[Data records]
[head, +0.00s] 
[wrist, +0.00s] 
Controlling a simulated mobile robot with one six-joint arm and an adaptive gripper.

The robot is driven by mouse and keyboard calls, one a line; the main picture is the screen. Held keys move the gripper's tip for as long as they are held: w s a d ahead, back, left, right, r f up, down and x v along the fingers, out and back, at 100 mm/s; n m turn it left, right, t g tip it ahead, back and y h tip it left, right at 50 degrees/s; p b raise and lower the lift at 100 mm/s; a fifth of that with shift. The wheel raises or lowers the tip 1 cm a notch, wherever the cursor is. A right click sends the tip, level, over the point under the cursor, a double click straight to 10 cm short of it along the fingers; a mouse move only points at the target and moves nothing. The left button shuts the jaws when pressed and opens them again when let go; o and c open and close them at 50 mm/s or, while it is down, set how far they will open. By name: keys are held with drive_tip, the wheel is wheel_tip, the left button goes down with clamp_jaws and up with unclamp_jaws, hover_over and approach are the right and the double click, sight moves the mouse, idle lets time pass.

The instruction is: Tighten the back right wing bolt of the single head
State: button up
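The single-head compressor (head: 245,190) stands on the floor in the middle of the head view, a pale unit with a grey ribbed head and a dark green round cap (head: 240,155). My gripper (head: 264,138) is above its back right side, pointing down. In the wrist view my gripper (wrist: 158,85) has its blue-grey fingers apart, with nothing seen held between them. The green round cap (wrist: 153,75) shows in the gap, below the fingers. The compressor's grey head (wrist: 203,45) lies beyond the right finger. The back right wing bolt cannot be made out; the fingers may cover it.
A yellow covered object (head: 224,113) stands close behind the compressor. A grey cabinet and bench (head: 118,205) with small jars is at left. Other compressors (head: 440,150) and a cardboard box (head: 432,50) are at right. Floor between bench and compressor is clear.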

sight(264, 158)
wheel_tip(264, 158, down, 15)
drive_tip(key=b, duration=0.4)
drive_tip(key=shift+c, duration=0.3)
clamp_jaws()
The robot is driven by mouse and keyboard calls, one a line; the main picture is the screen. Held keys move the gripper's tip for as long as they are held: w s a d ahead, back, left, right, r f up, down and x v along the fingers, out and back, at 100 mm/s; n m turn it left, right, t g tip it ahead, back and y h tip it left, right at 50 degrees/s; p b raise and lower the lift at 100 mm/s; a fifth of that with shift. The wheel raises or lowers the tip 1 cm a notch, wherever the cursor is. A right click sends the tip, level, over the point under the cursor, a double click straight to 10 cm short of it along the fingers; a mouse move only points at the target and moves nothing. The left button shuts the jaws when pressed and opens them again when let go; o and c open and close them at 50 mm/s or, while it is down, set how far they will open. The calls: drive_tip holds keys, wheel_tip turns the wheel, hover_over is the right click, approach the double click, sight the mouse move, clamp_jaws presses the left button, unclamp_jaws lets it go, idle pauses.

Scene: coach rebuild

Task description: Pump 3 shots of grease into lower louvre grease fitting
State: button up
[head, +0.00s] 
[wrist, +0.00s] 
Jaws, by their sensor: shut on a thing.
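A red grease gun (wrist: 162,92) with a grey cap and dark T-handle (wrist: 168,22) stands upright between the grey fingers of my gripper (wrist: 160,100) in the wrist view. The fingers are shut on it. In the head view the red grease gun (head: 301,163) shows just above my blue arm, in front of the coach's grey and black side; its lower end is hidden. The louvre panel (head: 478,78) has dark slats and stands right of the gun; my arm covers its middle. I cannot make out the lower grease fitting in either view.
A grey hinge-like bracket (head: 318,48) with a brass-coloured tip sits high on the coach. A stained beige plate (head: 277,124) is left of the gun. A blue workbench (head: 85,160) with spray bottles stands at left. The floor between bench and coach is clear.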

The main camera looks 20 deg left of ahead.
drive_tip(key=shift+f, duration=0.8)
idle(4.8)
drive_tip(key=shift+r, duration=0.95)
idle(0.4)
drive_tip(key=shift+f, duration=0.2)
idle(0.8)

[Stated goal] Find how many lines in the listing hold "under", and reply with that number only.

[Output of the task] 2